Onlar şu an ABD’nin BOP’unun önünde bir engel teşkil etme görüntüsü sergileyen İran Devletinin, Irak ve Libya’da olduğu gibi parçalanıp çökmesini, dolayısıyla da ortadan kalkmasını arzulamaktadırlar. Böylece de hem BOP’un önündeki bir engel yok edilmiş olsun, hem de Batılı Emperyalistlerin Ortadoğu’daki ileri karakolu rolünü oynayan İsrail, bir düşmanından daha kurtulmuş olsun…
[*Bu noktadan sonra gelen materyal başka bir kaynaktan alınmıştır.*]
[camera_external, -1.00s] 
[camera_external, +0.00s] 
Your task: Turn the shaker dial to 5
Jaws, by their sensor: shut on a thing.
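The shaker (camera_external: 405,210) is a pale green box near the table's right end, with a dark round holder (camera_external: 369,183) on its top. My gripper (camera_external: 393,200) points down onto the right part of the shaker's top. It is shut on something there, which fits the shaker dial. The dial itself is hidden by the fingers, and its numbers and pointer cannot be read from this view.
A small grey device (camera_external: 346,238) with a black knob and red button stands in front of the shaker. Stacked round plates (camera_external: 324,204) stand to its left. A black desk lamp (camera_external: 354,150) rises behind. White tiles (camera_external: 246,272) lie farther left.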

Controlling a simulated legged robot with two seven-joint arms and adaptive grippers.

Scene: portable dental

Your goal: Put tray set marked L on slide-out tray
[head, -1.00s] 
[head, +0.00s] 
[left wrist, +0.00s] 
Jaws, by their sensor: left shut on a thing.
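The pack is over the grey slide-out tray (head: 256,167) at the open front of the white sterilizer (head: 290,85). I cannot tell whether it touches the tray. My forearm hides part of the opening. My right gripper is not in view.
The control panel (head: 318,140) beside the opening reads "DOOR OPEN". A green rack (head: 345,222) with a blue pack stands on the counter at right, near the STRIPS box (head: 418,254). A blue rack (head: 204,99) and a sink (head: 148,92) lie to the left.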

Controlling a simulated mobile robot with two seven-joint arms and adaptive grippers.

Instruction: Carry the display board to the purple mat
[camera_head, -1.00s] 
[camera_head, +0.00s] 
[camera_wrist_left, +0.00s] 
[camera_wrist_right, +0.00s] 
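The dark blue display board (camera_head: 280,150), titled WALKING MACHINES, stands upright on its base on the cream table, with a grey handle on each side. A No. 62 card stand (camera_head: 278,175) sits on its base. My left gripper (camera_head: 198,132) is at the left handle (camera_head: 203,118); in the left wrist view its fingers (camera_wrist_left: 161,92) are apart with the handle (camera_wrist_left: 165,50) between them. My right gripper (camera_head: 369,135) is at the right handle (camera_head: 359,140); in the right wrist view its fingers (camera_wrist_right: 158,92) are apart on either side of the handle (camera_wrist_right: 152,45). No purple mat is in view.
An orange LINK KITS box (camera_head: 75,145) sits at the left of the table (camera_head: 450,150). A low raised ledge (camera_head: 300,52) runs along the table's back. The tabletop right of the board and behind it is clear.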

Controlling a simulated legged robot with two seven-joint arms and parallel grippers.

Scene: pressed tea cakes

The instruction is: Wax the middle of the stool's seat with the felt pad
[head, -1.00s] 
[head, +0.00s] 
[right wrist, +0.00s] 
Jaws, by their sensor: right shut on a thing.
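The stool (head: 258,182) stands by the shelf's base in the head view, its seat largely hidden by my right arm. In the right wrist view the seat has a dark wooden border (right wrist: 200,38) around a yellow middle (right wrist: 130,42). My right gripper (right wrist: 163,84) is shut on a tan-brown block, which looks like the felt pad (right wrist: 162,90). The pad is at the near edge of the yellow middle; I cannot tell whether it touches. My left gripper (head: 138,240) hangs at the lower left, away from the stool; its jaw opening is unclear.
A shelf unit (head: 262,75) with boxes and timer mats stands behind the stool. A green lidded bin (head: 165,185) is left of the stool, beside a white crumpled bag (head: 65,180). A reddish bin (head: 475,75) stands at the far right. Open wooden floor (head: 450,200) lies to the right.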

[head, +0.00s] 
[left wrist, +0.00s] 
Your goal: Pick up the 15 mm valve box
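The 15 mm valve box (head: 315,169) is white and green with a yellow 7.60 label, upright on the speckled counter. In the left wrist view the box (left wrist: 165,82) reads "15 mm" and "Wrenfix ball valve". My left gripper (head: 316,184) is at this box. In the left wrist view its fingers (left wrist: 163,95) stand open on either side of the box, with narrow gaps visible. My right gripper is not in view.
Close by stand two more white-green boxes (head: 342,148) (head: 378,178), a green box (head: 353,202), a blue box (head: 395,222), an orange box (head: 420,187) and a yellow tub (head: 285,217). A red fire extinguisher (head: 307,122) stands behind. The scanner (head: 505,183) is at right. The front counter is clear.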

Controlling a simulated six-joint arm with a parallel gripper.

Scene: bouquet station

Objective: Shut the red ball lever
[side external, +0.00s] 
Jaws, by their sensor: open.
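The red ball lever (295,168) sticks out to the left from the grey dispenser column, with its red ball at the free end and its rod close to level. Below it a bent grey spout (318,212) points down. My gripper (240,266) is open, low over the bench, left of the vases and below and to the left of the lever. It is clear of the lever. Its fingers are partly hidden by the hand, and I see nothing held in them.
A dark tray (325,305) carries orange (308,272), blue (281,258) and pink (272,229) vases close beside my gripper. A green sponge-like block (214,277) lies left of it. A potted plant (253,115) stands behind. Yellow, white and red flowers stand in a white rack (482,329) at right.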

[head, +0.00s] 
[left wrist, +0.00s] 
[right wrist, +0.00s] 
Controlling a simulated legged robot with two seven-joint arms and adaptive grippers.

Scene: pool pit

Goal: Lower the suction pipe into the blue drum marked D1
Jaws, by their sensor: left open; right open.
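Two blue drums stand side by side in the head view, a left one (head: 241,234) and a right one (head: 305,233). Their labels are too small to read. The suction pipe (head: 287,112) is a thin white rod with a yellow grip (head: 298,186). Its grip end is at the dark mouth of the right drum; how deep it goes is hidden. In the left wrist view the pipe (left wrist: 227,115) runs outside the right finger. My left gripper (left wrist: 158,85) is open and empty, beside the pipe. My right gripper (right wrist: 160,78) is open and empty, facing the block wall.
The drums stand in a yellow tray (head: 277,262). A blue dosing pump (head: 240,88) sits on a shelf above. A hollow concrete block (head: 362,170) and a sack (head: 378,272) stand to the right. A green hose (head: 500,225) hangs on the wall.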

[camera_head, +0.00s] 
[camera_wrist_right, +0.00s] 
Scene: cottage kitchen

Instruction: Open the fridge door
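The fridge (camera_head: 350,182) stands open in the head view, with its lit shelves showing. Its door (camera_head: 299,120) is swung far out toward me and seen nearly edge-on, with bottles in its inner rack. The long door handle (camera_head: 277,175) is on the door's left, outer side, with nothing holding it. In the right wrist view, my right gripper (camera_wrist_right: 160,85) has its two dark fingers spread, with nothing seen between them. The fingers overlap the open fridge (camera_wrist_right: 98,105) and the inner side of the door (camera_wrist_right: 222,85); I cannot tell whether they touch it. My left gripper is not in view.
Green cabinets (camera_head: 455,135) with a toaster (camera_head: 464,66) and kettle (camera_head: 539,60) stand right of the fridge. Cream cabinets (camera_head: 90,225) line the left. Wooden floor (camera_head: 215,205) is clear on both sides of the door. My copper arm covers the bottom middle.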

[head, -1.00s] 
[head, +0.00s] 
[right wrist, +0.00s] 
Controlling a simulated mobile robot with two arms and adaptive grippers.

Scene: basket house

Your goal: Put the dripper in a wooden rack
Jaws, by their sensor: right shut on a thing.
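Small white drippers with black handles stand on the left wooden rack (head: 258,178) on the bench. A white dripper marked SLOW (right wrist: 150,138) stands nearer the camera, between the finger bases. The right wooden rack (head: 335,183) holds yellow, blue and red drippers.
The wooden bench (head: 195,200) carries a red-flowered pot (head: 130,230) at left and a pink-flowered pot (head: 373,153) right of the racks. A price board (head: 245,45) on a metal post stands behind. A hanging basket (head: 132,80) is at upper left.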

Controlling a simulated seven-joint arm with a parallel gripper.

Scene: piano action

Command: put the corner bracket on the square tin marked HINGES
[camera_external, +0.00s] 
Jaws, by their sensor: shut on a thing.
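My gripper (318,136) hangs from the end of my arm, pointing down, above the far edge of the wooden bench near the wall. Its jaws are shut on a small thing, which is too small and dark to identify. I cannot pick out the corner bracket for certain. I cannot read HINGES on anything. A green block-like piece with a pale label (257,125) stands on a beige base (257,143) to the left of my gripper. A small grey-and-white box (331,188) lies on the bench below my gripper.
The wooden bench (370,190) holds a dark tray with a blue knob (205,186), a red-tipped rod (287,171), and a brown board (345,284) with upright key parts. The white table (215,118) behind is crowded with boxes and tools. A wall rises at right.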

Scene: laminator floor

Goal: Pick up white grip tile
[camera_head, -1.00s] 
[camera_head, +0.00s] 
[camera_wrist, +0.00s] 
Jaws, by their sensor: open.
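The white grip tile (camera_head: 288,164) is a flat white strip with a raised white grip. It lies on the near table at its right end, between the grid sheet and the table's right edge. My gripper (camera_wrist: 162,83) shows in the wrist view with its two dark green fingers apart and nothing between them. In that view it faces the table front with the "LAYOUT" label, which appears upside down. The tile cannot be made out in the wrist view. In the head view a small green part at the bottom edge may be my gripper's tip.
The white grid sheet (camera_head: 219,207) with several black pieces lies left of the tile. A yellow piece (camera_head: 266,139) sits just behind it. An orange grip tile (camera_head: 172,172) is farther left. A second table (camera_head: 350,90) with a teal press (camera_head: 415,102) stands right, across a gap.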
Onlar bunun hesabı içindeler…

İran’daki halk isyanını, sözde sahiplenmeleri de tamamen bu amaca yöneliktir. Bu isyan hareketi yaygınlaşır, biz de bir şekilde müdahale eder, İran’ı da Irak ve Suriye haline getiririz, hesabı içindeler. Dertleri budur…

Yoksa halkın çektiği acılar, sıkıntılar zerrece umurlarında olmaz bunların…

Acıdır ki arkadaşlar; bizim bu yaklaşımımızı da Türkiye’de herhangi bir parti ya da örgüt paylaşmamaktadır. Onların açıklamalarını izleyenler, okuyanlar görmüşlerdir bu gerçeği zaten.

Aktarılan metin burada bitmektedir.